Note each line of the listing that contains the string "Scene", and copy it.
= = =
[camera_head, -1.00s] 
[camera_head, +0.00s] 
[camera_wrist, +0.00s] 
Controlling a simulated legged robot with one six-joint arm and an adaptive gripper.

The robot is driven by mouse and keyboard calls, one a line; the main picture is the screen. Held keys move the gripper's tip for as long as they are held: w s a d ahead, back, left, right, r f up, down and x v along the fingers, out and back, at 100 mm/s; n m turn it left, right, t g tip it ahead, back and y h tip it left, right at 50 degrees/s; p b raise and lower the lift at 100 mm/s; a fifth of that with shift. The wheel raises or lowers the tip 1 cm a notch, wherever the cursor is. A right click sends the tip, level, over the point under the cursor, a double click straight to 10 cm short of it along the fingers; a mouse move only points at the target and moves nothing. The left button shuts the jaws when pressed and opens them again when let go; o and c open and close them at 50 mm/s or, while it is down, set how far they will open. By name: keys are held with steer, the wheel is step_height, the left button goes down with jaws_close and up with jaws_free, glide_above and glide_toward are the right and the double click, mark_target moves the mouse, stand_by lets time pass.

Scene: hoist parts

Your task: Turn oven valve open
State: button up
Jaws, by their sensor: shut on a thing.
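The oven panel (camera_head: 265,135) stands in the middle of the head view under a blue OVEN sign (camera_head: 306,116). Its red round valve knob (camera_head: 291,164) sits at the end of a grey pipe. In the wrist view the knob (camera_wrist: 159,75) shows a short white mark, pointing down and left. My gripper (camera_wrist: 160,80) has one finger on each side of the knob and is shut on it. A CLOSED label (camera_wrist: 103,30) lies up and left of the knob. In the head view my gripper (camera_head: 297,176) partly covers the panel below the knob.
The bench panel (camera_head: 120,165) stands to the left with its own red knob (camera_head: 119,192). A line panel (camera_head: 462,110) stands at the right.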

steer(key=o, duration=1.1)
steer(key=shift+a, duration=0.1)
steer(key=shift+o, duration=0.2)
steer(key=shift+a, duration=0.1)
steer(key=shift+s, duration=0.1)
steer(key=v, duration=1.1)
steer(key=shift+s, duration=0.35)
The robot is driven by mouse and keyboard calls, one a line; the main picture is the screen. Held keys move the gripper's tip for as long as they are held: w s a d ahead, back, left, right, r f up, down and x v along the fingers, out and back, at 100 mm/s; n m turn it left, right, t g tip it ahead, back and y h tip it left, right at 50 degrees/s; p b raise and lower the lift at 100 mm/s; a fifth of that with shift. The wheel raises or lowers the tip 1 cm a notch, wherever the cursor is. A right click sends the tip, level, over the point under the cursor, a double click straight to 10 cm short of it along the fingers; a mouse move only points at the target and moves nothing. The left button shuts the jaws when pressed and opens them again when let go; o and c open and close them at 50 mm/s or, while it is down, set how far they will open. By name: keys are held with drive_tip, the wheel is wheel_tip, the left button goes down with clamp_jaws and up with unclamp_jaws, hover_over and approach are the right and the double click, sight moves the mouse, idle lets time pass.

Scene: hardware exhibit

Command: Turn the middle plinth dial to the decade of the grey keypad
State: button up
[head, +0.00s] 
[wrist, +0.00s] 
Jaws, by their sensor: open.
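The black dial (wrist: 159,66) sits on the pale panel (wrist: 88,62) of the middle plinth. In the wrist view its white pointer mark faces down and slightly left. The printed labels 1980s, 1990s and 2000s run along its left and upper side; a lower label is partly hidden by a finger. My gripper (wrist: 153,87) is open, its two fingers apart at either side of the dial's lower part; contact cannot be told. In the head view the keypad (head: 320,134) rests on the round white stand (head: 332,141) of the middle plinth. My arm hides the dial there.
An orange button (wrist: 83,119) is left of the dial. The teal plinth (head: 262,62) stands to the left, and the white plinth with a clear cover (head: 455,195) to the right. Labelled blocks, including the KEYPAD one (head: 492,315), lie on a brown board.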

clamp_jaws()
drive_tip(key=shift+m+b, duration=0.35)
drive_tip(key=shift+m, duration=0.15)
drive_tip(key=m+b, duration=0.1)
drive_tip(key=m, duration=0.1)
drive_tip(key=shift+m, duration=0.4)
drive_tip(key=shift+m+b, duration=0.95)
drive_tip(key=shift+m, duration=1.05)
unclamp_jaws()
= = =
**TASK ANSWER**
Scene: hoist parts
Scene: hardware exhibit

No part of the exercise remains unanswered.